Innover,
du latin innovare, in ( dans ) et novare de novare « renouveler; inventer, forger; changer, innover ».
Il ne faut point faire d'innovation. Les innovations sont dangereuses.
Voilà les exemples donnés par l'Académie dans son Dictionnaire pour illustrer le mot. Pas étonnant, quand on sait que le siècle, le 18ème, embastillait les esprits trop éclairés et réformateurs.
Autre exemple : "C'est un établissement fort ancien, il n'y faut rien innover."
Craignait-elle donc pour elle-même ?
Refuser l’innovation, voilà une prudente attitude pour qui se campe sur le ferme. C’est que par définition l'innovation bouscule ce qui est établi, establi, avec cette même racine st de statue, droite et raide et bien en place, ce st de style bien campé, immuable et valeur sûre, ce st de destin sûr et certain. Ce st encore d’étable ( estable) chaude et rassurante.

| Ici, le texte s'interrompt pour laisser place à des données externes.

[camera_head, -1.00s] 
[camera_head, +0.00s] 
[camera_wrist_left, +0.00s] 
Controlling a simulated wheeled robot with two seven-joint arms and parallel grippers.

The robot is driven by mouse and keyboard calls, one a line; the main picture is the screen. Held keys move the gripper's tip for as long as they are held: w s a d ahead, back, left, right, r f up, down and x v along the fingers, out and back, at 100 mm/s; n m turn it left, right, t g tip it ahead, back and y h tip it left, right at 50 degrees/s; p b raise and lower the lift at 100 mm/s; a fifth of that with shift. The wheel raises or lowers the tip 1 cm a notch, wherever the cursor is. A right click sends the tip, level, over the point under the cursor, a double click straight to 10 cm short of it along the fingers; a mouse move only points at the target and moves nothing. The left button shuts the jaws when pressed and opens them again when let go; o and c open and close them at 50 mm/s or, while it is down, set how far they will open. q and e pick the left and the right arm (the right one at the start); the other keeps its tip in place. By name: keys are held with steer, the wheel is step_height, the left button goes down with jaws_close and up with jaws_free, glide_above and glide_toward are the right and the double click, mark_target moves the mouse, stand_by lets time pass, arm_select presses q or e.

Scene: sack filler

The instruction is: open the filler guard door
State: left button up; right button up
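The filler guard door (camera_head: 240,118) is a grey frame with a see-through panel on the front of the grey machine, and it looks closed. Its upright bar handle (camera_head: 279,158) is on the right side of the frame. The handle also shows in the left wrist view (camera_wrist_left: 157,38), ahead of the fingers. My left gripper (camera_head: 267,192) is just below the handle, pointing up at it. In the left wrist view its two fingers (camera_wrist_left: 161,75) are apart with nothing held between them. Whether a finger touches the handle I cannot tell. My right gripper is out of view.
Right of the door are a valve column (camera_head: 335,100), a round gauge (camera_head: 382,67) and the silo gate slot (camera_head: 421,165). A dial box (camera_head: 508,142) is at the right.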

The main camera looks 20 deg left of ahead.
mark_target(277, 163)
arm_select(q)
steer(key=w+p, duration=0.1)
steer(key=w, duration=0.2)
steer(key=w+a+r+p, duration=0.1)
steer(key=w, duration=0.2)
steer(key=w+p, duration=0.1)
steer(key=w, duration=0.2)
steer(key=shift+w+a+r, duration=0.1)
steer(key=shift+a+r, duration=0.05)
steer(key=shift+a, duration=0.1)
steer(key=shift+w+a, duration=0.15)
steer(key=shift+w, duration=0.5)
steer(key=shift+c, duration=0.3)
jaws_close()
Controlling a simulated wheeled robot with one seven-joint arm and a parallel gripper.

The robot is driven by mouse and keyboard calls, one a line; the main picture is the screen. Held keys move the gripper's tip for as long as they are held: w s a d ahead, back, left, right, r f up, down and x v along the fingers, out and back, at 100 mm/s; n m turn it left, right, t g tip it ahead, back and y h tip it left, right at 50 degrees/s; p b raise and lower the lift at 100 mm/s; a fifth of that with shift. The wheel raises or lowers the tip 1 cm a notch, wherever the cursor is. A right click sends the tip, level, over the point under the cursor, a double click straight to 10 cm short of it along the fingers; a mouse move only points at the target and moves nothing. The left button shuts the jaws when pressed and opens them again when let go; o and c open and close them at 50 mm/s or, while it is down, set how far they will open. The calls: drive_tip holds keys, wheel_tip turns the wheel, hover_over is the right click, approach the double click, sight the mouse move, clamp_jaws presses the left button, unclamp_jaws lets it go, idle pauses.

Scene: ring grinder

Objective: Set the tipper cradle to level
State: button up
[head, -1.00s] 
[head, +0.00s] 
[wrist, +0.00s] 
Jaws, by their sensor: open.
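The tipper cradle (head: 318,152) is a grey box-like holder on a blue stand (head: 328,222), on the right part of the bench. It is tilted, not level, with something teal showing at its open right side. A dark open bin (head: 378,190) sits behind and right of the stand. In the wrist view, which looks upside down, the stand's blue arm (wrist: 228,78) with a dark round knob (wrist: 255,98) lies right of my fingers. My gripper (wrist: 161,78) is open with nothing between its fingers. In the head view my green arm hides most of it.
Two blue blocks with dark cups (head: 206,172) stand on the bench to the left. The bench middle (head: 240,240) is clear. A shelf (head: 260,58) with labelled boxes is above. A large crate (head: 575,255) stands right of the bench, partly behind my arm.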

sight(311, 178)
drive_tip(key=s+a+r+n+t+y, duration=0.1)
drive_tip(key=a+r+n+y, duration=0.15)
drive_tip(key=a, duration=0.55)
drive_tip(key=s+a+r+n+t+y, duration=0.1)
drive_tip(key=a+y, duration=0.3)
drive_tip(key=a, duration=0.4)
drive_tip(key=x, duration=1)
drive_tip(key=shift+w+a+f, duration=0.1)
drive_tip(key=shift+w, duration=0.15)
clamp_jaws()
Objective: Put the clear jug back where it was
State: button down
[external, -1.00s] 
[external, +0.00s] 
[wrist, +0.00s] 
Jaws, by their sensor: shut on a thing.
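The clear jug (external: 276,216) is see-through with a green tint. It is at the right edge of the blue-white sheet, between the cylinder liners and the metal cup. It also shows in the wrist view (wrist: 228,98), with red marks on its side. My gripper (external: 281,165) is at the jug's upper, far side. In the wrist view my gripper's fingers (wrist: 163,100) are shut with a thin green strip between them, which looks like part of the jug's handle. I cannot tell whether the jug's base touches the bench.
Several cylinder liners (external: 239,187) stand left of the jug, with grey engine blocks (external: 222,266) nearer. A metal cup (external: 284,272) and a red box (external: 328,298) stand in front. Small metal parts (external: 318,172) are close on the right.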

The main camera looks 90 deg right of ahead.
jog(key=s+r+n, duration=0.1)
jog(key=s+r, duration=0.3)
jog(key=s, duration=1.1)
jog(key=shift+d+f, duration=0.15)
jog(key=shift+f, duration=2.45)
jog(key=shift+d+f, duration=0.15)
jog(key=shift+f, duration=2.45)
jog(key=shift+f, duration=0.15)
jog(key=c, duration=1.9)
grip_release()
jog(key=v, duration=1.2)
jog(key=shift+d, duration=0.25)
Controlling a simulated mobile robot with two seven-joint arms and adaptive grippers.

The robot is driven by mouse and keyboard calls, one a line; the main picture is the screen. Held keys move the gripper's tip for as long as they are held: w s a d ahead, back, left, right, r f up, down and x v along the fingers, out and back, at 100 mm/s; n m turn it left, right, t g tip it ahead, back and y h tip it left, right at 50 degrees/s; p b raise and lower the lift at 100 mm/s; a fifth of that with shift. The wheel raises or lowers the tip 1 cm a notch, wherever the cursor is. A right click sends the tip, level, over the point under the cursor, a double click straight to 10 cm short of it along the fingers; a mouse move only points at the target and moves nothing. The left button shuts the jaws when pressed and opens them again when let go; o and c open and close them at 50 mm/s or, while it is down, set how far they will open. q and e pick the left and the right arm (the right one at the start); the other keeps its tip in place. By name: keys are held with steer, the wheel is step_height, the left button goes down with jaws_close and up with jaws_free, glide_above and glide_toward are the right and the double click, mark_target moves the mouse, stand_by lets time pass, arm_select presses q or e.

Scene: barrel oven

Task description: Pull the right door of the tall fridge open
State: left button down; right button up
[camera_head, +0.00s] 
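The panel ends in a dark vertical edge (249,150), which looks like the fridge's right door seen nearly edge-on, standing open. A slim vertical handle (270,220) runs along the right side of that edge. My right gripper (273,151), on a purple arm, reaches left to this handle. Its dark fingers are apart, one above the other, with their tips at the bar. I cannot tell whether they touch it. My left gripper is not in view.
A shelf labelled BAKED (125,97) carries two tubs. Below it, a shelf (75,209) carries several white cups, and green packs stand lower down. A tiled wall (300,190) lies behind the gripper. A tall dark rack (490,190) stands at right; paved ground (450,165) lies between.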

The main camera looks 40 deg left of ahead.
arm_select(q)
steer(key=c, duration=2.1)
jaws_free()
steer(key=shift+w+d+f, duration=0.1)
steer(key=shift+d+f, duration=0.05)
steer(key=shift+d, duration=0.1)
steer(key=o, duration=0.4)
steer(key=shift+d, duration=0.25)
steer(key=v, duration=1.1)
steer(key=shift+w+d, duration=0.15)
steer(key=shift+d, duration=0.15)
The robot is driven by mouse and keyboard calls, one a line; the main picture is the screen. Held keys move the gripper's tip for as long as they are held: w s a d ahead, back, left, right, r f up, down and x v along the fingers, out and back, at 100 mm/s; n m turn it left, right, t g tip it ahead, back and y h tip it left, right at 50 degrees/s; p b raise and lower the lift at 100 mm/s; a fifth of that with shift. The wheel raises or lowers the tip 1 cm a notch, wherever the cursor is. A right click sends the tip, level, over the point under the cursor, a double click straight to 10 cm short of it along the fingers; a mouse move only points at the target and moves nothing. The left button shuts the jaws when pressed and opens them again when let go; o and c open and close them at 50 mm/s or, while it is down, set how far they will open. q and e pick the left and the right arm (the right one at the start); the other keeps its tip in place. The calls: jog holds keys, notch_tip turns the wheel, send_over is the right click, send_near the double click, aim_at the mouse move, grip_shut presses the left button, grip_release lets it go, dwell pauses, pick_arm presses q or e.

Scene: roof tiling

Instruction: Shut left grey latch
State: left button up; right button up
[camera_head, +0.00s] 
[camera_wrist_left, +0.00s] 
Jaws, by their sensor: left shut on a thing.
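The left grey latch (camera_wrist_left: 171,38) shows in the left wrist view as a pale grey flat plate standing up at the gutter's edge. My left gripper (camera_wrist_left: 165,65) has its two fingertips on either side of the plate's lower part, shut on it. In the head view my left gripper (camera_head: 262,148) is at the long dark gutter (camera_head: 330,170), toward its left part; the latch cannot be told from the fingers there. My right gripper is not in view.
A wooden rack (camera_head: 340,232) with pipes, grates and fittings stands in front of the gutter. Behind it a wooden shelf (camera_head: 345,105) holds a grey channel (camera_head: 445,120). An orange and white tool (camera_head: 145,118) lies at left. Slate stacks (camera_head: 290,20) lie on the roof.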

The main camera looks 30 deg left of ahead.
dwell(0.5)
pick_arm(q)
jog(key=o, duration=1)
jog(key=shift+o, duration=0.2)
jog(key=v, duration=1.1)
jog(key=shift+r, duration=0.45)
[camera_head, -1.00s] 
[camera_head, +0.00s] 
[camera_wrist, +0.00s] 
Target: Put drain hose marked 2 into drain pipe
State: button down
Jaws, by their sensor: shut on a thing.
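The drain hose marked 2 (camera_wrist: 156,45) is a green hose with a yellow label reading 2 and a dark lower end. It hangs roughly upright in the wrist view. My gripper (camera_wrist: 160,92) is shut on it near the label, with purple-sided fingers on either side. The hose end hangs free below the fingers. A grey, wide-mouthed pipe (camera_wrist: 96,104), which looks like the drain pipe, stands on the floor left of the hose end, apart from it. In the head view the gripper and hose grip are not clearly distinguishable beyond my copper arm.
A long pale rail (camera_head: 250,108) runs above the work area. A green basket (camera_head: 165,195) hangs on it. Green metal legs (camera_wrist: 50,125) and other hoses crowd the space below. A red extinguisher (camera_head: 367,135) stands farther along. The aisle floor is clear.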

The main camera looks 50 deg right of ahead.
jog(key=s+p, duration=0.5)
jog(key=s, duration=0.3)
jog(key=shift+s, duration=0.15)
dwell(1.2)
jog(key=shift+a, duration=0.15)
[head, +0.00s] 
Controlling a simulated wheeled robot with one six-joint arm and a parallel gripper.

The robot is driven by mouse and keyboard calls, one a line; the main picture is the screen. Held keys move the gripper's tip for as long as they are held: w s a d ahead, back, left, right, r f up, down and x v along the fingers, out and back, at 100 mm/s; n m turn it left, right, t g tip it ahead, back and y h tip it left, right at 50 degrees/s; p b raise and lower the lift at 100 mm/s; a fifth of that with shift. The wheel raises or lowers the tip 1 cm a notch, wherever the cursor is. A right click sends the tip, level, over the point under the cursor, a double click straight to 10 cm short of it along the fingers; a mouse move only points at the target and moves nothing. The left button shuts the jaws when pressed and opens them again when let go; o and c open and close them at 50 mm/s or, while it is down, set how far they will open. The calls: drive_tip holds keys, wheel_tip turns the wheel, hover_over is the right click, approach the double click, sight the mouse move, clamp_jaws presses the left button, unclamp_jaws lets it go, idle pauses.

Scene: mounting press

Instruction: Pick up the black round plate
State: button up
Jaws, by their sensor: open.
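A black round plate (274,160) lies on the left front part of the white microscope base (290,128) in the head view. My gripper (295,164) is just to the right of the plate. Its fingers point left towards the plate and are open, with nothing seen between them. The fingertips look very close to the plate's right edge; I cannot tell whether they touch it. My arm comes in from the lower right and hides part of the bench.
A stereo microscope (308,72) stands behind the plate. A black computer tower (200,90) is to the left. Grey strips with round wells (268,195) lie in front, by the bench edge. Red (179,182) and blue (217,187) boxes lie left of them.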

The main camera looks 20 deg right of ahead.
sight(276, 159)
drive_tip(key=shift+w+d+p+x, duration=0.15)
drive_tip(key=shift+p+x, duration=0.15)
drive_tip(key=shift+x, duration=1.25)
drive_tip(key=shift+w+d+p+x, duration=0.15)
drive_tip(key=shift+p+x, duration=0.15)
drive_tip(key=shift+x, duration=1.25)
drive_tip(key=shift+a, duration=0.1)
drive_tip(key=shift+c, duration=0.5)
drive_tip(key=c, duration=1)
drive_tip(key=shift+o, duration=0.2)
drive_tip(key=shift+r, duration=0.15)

Innover, c'est tout le contraire. C'est dé-stabiliser. Quitter le ferme. Le sûr. Le définitif. Le stable. Ouvrir les portes. Et partir en terres mouvantes, régénératrices. Celles où se créera le nouveau.
Nouveau, latin novus, grec nesos.
Novus, même racine que le latin nunc. Hic et nunc, ici et maintenant. Pas ce qui était, ni ce qui serait si, ni même ce qui sera, mais ce qui est. Ce qui est là tout de suite et qui déjà sera passé demain. Ce qui est récent, jeune.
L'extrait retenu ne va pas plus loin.